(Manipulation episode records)
........
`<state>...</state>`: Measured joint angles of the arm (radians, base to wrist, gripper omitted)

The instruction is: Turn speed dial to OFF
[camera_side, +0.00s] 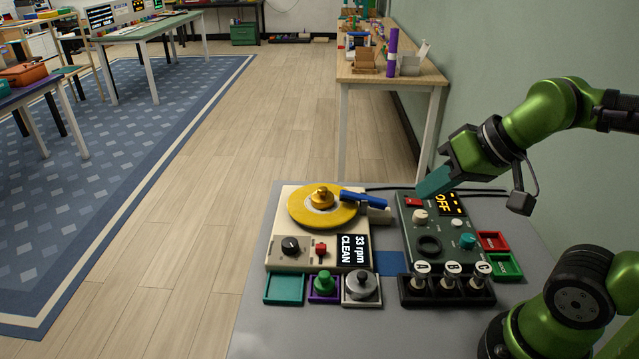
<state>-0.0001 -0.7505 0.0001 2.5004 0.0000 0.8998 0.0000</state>
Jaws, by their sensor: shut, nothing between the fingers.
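A cream turntable unit (276,262) sits on the grey table, with a yellow disc (302,211) and a brass-coloured weight (322,196) on it. A black dial (290,245) with a light pointer mark is at its front left; where the mark points is too small to tell. The display (354,252) beside it reads "33 rpm CLEAN". My gripper (432,185) is shut and empty, with teal fingers, above the back of a dark green control box (412,250). It is well to the right of and behind the black dial.
A blue tonearm (363,199) lies between disc and gripper. A red switch (321,250) is beside the dial. The green box has an "OFF" display (447,204), a cream knob (420,216) and a teal knob (467,241). Plungers A, B, C (448,283) and small trays (284,288) stand in front.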

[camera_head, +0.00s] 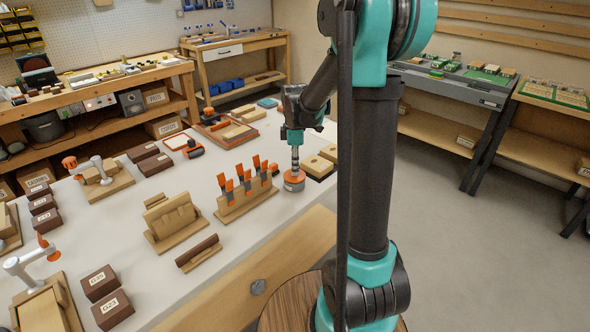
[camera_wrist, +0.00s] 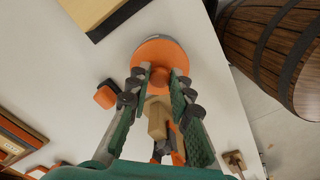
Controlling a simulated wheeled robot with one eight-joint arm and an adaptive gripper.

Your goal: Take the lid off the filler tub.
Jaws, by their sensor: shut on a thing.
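The filler tub (camera_head: 294,187) is a small round grey tub near the bench's right edge, with an orange lid (camera_head: 294,177) over it. The wrist view shows the lid (camera_wrist: 150,53) as an orange disc with a round knob in its middle; a sliver of grey tub rim (camera_wrist: 151,37) shows behind it. My gripper (camera_head: 295,167) points down from above the lid. In the wrist view my gripper's fingers (camera_wrist: 160,75) are shut on the lid's knob, one on each side. I cannot tell whether the lid is seated or slightly raised.
A wooden rack (camera_head: 245,200) of orange-handled tools stands left of the tub. A black-based tan block (camera_head: 320,166) lies just behind it to the right. A banded wooden barrel (camera_wrist: 275,45) stands beside the bench. Bare bench top shows in front of the tub.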

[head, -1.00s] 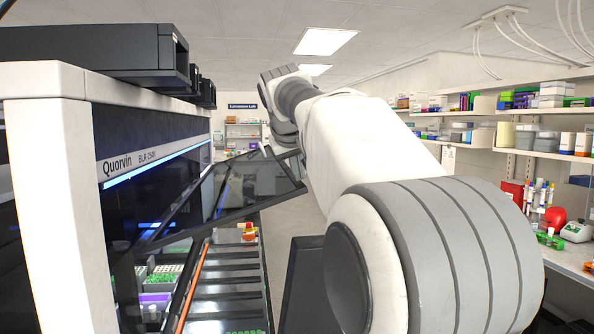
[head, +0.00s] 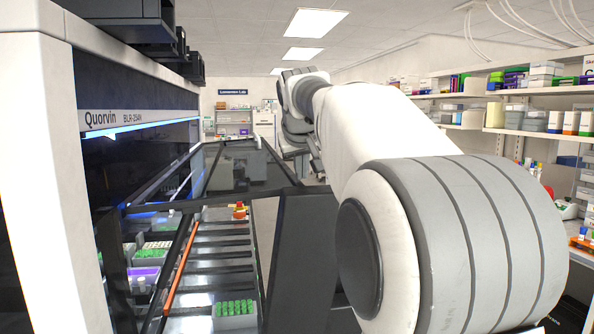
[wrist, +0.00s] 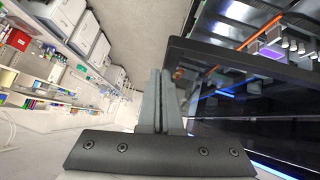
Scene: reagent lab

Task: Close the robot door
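The robot door is a dark glass panel with a black frame (head: 215,199) on the front of the Quorvin machine (head: 150,108). In the head view it stands out from the machine above the deck, so it is open. In the wrist view its black frame (wrist: 240,62) runs across the right side. My gripper (wrist: 161,75) has its two fingers together with nothing seen between them. The fingertips are just left of the door frame in the wrist view; I cannot tell whether they touch it. My arm hides the gripper in the head view.
Below the door is a deck with dark rails (head: 222,253), an orange strip (head: 181,268) and a rack of green-capped tubes (head: 235,312). Shelves with boxes (head: 540,118) line the right wall. An aisle lies between them.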

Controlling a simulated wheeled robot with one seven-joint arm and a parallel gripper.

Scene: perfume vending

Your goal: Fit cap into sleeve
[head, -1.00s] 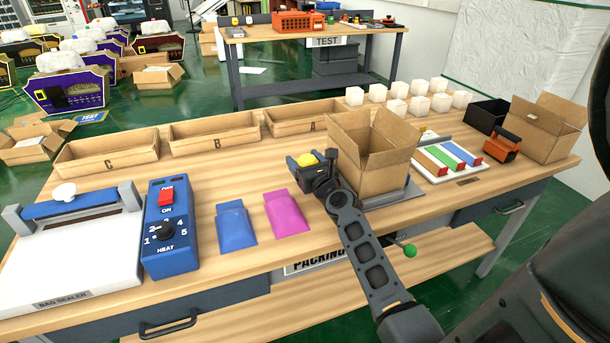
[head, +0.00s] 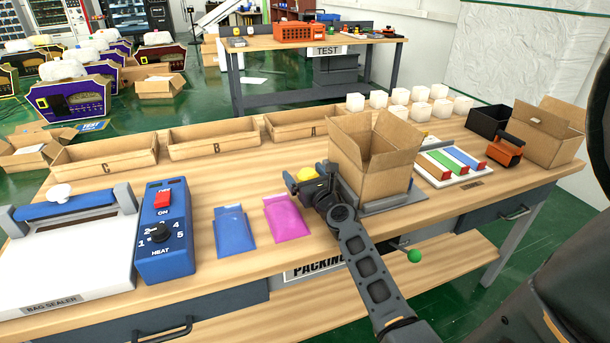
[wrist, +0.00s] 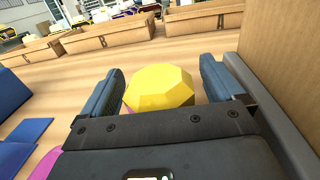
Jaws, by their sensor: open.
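A yellow faceted cap (head: 306,174) is at my gripper (head: 309,187), left of the large open carton. In the wrist view the cap (wrist: 159,88) shows between the two blue-grey fingers of my gripper (wrist: 165,90). What lies under the cap is hidden. A blue flat pouch (head: 234,230) and a magenta flat pouch (head: 286,218) lie on the bench to the left. I cannot tell which thing is the sleeve.
The open carton (head: 375,160) stands close on the gripper's right, its wall filling the right of the wrist view. Cardboard bins (head: 213,138) line the back. A blue heat controller (head: 165,245) and a bag sealer (head: 70,250) stand left.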

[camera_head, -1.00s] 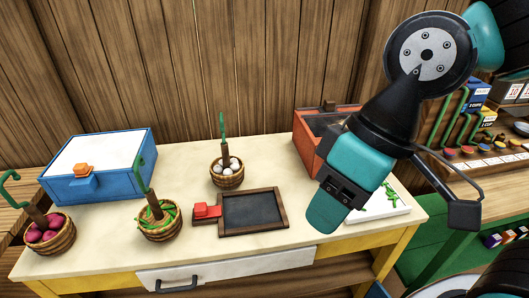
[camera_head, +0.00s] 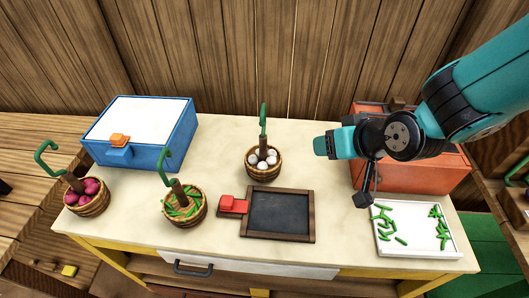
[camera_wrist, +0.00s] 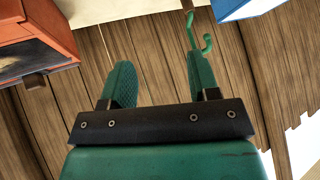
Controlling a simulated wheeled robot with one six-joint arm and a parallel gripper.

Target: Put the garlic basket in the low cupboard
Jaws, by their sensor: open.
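The garlic basket (camera_head: 263,170) is a round wicker basket of white bulbs with an upright green hooked handle (camera_head: 263,120). It stands on the table behind the slate. My gripper (camera_head: 322,146) is to its right, above the table, pointing left, apart from the handle. In the wrist view my gripper (camera_wrist: 161,82) is open with nothing between its fingers. A green hook (camera_wrist: 205,45) shows beyond the right finger, probably the garlic basket's handle. A blue box (camera_head: 150,130) with an orange latch and an orange-red box (camera_head: 440,177) stand on the table. I cannot tell which, if either, is the low cupboard.
A basket of green pods (camera_head: 185,208) and a basket of pink bulbs (camera_head: 90,199) stand at left. A framed slate (camera_head: 280,213) with a red block (camera_head: 233,204) lies in the middle. A white tray (camera_head: 410,240) of pods lies at right. A drawer handle (camera_head: 193,268) is at the front.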

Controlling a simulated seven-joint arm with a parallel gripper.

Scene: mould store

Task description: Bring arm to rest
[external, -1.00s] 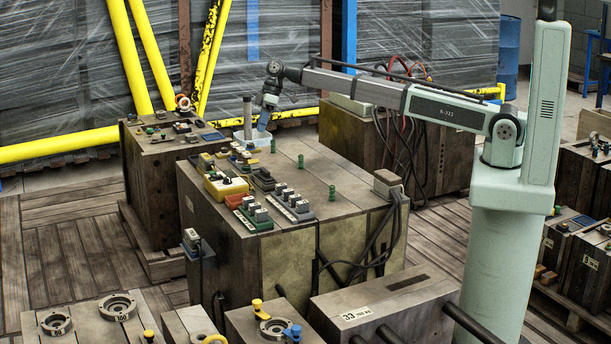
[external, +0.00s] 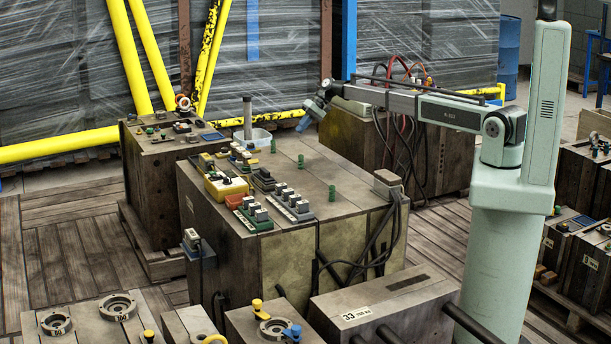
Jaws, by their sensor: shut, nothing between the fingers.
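My gripper (external: 303,124) is at the end of my arm, over the back right part of the large central mould block (external: 330,165). My arm reaches left from the pale green column, partly drawn in, with the forearm nearly level.
Green pins (external: 301,161) stick up from the block. Red and black hoses (external: 405,110) hang behind my forearm. Yellow pipes (external: 60,145) run at the back left.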

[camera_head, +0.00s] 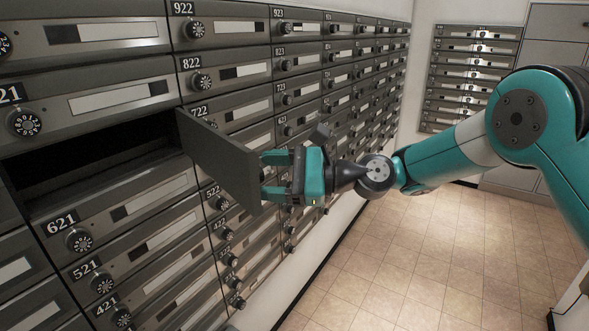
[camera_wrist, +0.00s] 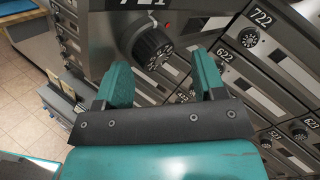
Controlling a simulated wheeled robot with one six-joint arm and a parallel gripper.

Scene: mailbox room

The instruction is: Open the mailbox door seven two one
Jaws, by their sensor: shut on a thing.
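The door of mailbox 721 (camera_head: 222,160) stands swung out from the wall, hinged on its right side beside box 722. Its dark inner face shows in the head view. Its compartment (camera_head: 90,160) is open and dark, between the boxes below 821 and 621. In the wrist view, the door's front carries a label that appears to read 721 and a round dial knob (camera_wrist: 150,50). My gripper (camera_head: 266,175) is at the front side of the door.
Several closed mailboxes with dials surround the opening, among them 621 (camera_head: 120,213) and 722 (camera_head: 235,110). Another mailbox bank (camera_head: 475,75) stands on the far wall. The tiled floor (camera_head: 415,250) to the right is clear.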

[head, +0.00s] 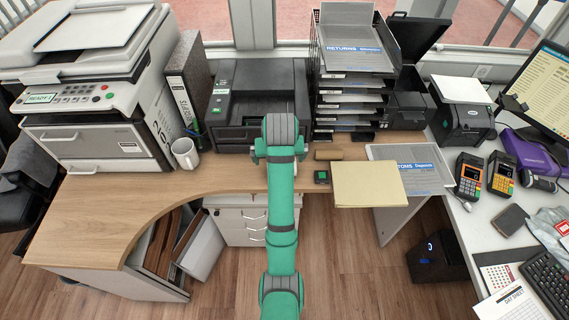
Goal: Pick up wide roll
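I cannot make out a wide roll with certainty. A small brown object (328,155), too small to identify, lies on the wooden counter (130,205) just right of my green arm. A pale patch shows at the left edge of my arm, mostly covered by it. My arm reaches forward over the middle of the counter. My gripper is hidden behind the arm, so its fingers and anything between them do not show.
A white mug (185,153) stands left of my arm by a binder (190,80) and a large copier (95,95). A black printer (235,105) is behind. A small green-topped black box (321,177) and a yellow folder (368,184) lie right. A tray stack (350,65) stands behind.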

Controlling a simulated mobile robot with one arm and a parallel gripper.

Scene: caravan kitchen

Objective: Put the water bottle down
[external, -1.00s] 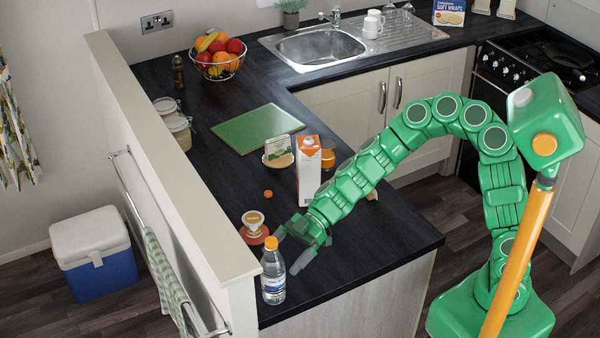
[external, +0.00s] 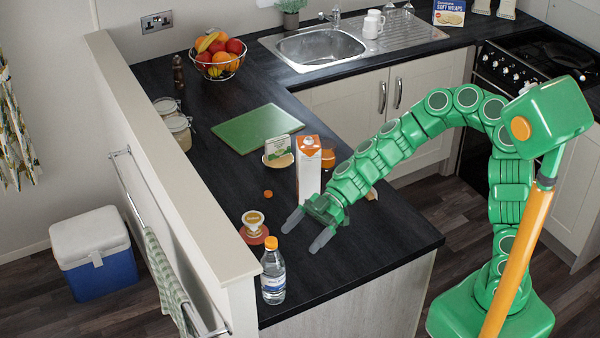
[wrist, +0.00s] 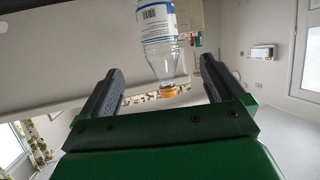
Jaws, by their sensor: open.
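The water bottle (external: 273,276) is clear, with an orange cap and a white and blue label. It stands upright at the near left corner of the dark worktop (external: 390,236), close to the low wall. My gripper (external: 307,233) is open and empty, to the right of the bottle and apart from it. In the wrist view the bottle (wrist: 158,38) appears upside down, beyond and between the two open fingers (wrist: 158,90), with clear space around its cap.
A jar or cup on a red round base (external: 254,232) stands just behind the bottle. A carton (external: 308,172) stands behind my gripper, with an orange drink glass (external: 328,156) beside it. The low wall (external: 190,180) borders the left. The front right worktop is clear.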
........
[WHAT TO DO]
Repeat the listing in full and exactly. Do not include any images.

[EXERCISE SOLUTION]
`<state>...</state>`: Measured joint angles of the arm (radians, base to wrist, gripper omitted)

The instruction is: Turn speed dial to OFF
[camera_side, +0.00s] 
<state>-0.0001 -0.7505 0.0001 2.5004 0.0000 0.8998 0.0000</state>
Jaws, by their sensor: shut, nothing between the fingers.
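A cream turntable unit (276,262) sits on the grey table, with a yellow disc (302,211) and a brass-coloured weight (322,196) on it. A black dial (290,245) with a light pointer mark is at its front left; where the mark points is too small to tell. The display (354,252) beside it reads "33 rpm CLEAN". My gripper (432,185) is shut and empty, with teal fingers, above the back of a dark green control box (412,250). It is well to the right of and behind the black dial.
A blue tonearm (363,199) lies between disc and gripper. A red switch (321,250) is beside the dial. The green box has an "OFF" display (447,204), a cream knob (420,216) and a teal knob (467,241). Plungers A, B, C (448,283) and small trays (284,288) stand in front.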

[camera_head, +0.00s] 
[camera_wrist, +0.00s] 
Controlling a simulated wheeled robot with one eight-joint arm and an adaptive gripper.

Your goal: Take the lid off the filler tub.
Jaws, by their sensor: shut on a thing.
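The filler tub (camera_head: 294,187) is a small round grey tub near the bench's right edge, with an orange lid (camera_head: 294,177) over it. The wrist view shows the lid (camera_wrist: 150,53) as an orange disc with a round knob in its middle; a sliver of grey tub rim (camera_wrist: 151,37) shows behind it. My gripper (camera_head: 295,167) points down from above the lid. In the wrist view my gripper's fingers (camera_wrist: 160,75) are shut on the lid's knob, one on each side. I cannot tell whether the lid is seated or slightly raised.
A wooden rack (camera_head: 245,200) of orange-handled tools stands left of the tub. A black-based tan block (camera_head: 320,166) lies just behind it to the right. A banded wooden barrel (camera_wrist: 275,45) stands beside the bench. Bare bench top shows in front of the tub.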

[head, -1.00s] 
[head, +0.00s] 
[wrist, +0.00s] 
Scene: reagent lab

Task: Close the robot door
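The robot door is a dark glass panel with a black frame (head: 215,199) on the front of the Quorvin machine (head: 150,108). In the head view it stands out from the machine above the deck, so it is open. In the wrist view its black frame (wrist: 240,62) runs across the right side. My gripper (wrist: 161,75) has its two fingers together with nothing seen between them. The fingertips are just left of the door frame in the wrist view; I cannot tell whether they touch it. My arm hides the gripper in the head view.
Below the door is a deck with dark rails (head: 222,253), an orange strip (head: 181,268) and a rack of green-capped tubes (head: 235,312). Shelves with boxes (head: 540,118) line the right wall. An aisle lies between them.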

Controlling a simulated wheeled robot with one seven-joint arm and a parallel gripper.

Scene: perfume vending

Your goal: Fit cap into sleeve
[head, -1.00s] 
[head, +0.00s] 
[wrist, +0.00s] 
Jaws, by their sensor: open.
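A yellow faceted cap (head: 306,174) is at my gripper (head: 309,187), left of the large open carton. In the wrist view the cap (wrist: 159,88) shows between the two blue-grey fingers of my gripper (wrist: 165,90). What lies under the cap is hidden. A blue flat pouch (head: 234,230) and a magenta flat pouch (head: 286,218) lie on the bench to the left. I cannot tell which thing is the sleeve.
The open carton (head: 375,160) stands close on the gripper's right, its wall filling the right of the wrist view. Cardboard bins (head: 213,138) line the back. A blue heat controller (head: 165,245) and a bag sealer (head: 70,250) stand left.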

[camera_head, -1.00s] 
[camera_head, +0.00s] 
[camera_wrist, +0.00s] 
Controlling a simulated wheeled robot with one six-joint arm and a parallel gripper.

Target: Put the garlic basket in the low cupboard
Jaws, by their sensor: open.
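The garlic basket (camera_head: 263,170) is a round wicker basket of white bulbs with an upright green hooked handle (camera_head: 263,120). It stands on the table behind the slate. My gripper (camera_head: 322,146) is to its right, above the table, pointing left, apart from the handle. In the wrist view my gripper (camera_wrist: 161,82) is open with nothing between its fingers. A green hook (camera_wrist: 205,45) shows beyond the right finger, probably the garlic basket's handle. A blue box (camera_head: 150,130) with an orange latch and an orange-red box (camera_head: 440,177) stand on the table. I cannot tell which, if either, is the low cupboard.
A basket of green pods (camera_head: 185,208) and a basket of pink bulbs (camera_head: 90,199) stand at left. A framed slate (camera_head: 280,213) with a red block (camera_head: 233,204) lies in the middle. A white tray (camera_head: 410,240) of pods lies at right. A drawer handle (camera_head: 193,268) is at the front.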

Controlling a simulated seven-joint arm with a parallel gripper.

Scene: mould store

Task description: Bring arm to rest
[external, -1.00s] 
[external, +0.00s] 
Jaws, by their sensor: shut, nothing between the fingers.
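My gripper (external: 303,124) is at the end of my arm, over the back right part of the large central mould block (external: 330,165). My arm reaches left from the pale green column, partly drawn in, with the forearm nearly level.
Green pins (external: 301,161) stick up from the block. Red and black hoses (external: 405,110) hang behind my forearm. Yellow pipes (external: 60,145) run at the back left.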

[camera_head, +0.00s] 
[camera_wrist, +0.00s] 
Controlling a simulated wheeled robot with one six-joint arm and a parallel gripper.

Scene: mailbox room

The instruction is: Open the mailbox door seven two one
Jaws, by their sensor: shut on a thing.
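The door of mailbox 721 (camera_head: 222,160) stands swung out from the wall, hinged on its right side beside box 722. Its dark inner face shows in the head view. Its compartment (camera_head: 90,160) is open and dark, between the boxes below 821 and 621. In the wrist view, the door's front carries a label that appears to read 721 and a round dial knob (camera_wrist: 150,50). My gripper (camera_head: 266,175) is at the front side of the door.
Several closed mailboxes with dials surround the opening, among them 621 (camera_head: 120,213) and 722 (camera_head: 235,110). Another mailbox bank (camera_head: 475,75) stands on the far wall. The tiled floor (camera_head: 415,250) to the right is clear.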

[head, +0.00s] 
Goal: Pick up wide roll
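I cannot make out a wide roll with certainty. A small brown object (328,155), too small to identify, lies on the wooden counter (130,205) just right of my green arm. A pale patch shows at the left edge of my arm, mostly covered by it. My arm reaches forward over the middle of the counter. My gripper is hidden behind the arm, so its fingers and anything between them do not show.
A white mug (185,153) stands left of my arm by a binder (190,80) and a large copier (95,95). A black printer (235,105) is behind. A small green-topped black box (321,177) and a yellow folder (368,184) lie right. A tray stack (350,65) stands behind.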

Controlling a simulated mobile robot with one arm and a parallel gripper.

Scene: caravan kitchen

Objective: Put the water bottle down
[external, -1.00s] 
[external, +0.00s] 
[wrist, +0.00s] 
Jaws, by their sensor: open.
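The water bottle (external: 273,276) is clear, with an orange cap and a white and blue label. It stands upright at the near left corner of the dark worktop (external: 390,236), close to the low wall. My gripper (external: 307,233) is open and empty, to the right of the bottle and apart from it. In the wrist view the bottle (wrist: 158,38) appears upside down, beyond and between the two open fingers (wrist: 158,90), with clear space around its cap.
A jar or cup on a red round base (external: 254,232) stands just behind the bottle. A carton (external: 308,172) stands behind my gripper, with an orange drink glass (external: 328,156) beside it. The low wall (external: 190,180) borders the left. The front right worktop is clear.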

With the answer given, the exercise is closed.